■ EXERCISE REQUIREMENTS
Start at the line where "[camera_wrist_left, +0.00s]" appears and end at the line where "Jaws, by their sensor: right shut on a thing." appears; repeat those lines exactly, both ends included, leaving pictures behind.

- - - - -

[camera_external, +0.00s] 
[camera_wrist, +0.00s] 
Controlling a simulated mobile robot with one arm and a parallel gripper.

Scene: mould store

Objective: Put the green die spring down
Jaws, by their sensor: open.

- - - - -

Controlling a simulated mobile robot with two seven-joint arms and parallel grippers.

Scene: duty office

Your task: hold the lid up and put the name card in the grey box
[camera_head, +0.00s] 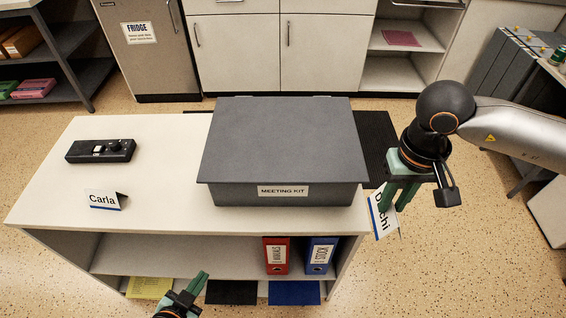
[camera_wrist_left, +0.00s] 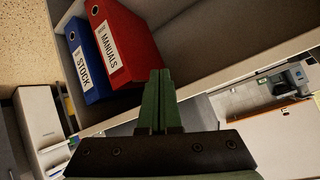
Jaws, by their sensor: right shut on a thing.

- - - - -

■ FINISHED ANSWER
[camera_wrist_left, +0.00s] 
Jaws, by their sensor: right shut on a thing.

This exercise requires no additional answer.